THE MELVINS "THE END" (Enterruption)

Extremely limited live LP from the Melvins. Unfortunately the quality of the performance doesn't quite match the scarcity of this album; i remember being distinctly disappointed when this sucker sold out in about 20 minutes, but now, having heard it, i feel pretty okay about missing out (although the collector in me still yearns a little bit to see it glowing all neon fuschia on the shelf...it'd be pretty awesome.)

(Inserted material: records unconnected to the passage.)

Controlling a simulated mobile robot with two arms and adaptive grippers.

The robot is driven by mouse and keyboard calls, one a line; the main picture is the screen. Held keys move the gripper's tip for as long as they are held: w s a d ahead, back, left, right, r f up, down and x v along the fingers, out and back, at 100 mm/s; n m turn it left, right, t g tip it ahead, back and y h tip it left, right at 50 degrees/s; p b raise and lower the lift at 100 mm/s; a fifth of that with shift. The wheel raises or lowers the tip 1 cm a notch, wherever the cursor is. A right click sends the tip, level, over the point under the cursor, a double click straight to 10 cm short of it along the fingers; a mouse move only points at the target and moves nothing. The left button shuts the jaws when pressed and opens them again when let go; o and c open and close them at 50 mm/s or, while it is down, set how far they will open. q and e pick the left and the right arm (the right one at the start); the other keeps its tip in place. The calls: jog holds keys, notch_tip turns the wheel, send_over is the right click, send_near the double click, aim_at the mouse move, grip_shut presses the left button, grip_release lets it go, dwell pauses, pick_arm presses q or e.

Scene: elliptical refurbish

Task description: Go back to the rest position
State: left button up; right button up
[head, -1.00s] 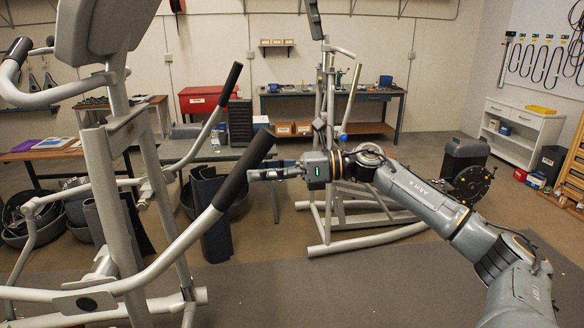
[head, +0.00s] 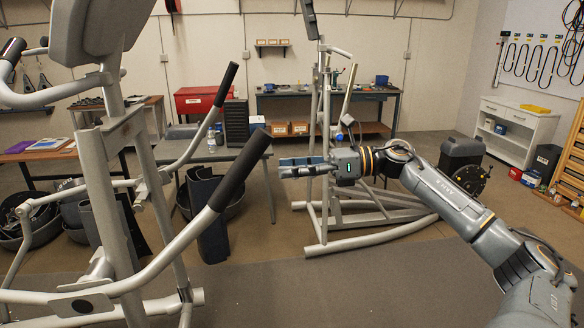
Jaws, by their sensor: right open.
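My right gripper (head: 305,168) is in the middle of the head view, at the end of my right arm, which comes in from the lower right. Its fingers point left and are open, with nothing between them. It is in the air, to the right of the black hand grip (head: 241,169) of the near elliptical machine (head: 101,184), with a gap between them. My left gripper is not in view.
A second elliptical frame (head: 331,226) stands behind my right arm. A grey table (head: 214,151) with a bottle stands behind the near machine. A workbench (head: 327,105) and a red toolbox (head: 203,99) are at the back wall. The floor in front (head: 340,290) is clear.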

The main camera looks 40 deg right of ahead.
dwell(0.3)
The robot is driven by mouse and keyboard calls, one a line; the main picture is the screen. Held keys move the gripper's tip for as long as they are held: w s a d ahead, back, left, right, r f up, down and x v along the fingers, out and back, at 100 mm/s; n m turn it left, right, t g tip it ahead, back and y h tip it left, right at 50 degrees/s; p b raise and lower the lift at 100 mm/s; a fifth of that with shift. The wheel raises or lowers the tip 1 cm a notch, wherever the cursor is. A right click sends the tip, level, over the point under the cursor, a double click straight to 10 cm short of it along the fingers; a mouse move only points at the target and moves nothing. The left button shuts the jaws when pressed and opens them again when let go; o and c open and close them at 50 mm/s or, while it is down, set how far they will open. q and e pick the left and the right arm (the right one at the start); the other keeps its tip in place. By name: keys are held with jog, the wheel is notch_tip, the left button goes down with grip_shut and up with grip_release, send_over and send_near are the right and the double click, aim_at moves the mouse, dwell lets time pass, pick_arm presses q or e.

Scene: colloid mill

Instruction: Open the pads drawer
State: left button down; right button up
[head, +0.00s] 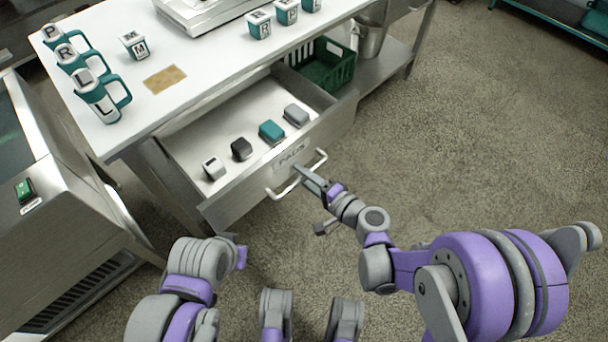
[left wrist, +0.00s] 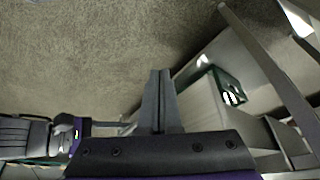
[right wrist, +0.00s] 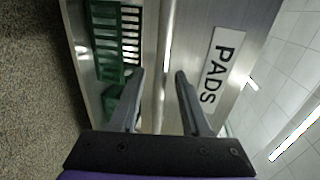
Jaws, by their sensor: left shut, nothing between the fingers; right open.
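The pads drawer (head: 232,207) stands pulled out from under the white-topped table. Its front carries a PADS label (head: 290,154), which also shows in the right wrist view (right wrist: 219,68), and a metal bar handle (head: 284,190). Several small blocks lie inside, grey, black and teal. My right gripper (head: 305,175) is open at the middle of the handle. In the right wrist view the bar (right wrist: 168,40) runs between its spread fingers (right wrist: 158,85); I cannot tell whether they touch it. My left gripper (left wrist: 159,75) is shut and empty, low over the floor, away from the drawer.
A green basket (head: 325,66) sits beside the drawer, with a metal bucket (head: 371,38) on the lower shelf. Lettered mugs (head: 98,97) and cups (head: 259,25) stand on the table (head: 190,75). A steel machine (head: 60,220) is at left. Floor at right is clear.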

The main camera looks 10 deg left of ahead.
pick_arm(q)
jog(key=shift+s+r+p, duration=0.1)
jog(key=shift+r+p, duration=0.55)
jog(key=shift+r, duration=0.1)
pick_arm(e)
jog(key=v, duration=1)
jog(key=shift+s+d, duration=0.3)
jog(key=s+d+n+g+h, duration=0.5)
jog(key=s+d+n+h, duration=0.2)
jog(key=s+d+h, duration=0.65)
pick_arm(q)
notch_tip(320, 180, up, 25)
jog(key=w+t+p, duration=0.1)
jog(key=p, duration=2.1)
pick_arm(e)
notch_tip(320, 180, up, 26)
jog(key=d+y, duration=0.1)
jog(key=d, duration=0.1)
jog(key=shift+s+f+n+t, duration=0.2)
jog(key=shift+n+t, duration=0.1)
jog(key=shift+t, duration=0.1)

The show itself is recorded well, soundboard at least, from the 2003 tour. The lineup is classic as well-Buzz, Dale and Kevin Rutmanis-but the set is way too short and seems to be a bit of the Melvins by numbers. The most annoying aspect of the whole presentation is the presence of some fairly terrible edits between tracks-i would imagine them the result of necessary trimming to fit the original cassette onto an LP-but there's just no fucking way that you should ever cut ANY part of "Nightgoat" (especially the end-always the best stuff there as space begins to just fall away and a sort of improvisational noise vacuum births itself screaming from the Melvins' wretched maelstrom.) You know you're missing something every time it happens and that really sucks. I wonder how many other Melvins devotees noticed and felt the same way?
The other glaring error is a bit of a dissolve between the band in the midst of the massive "Revolve/We All Love Judy/The Brain Center at Whipples" medley the guys were doing on this tour. They seem to lose one another ever so slightly when Buzzo leads into the ridiculous metal-math riffing of "Judy" and they never quite get it back throughout the remainder. I can forgive the Melvins for having an off night-they've rocked my ears to shit porridge enough nights for me to let a little slip in one of their most technically demanding tracks slide-but why wouldn't they just use a different take from a different night of the tour, or fuck, a different show altogether? Seeing the Melvins so many times has let me witness the fact that the set list doesn't change at all on any given trek, so why'd they okay this?
A bootleg is a bootleg. If it's from a band you love (which is the case here) then any live stuff is cool, especially when it's professionally pressed and kinda-sorta authorized/recognized as an official entry in the discography. But not every live show is essential and not every performance is revelatory, which sadly dooms this LP to a rating of inessential curio at best, a collector's/completist's cash vortex at worst.
The Melvins still fucking rule, though.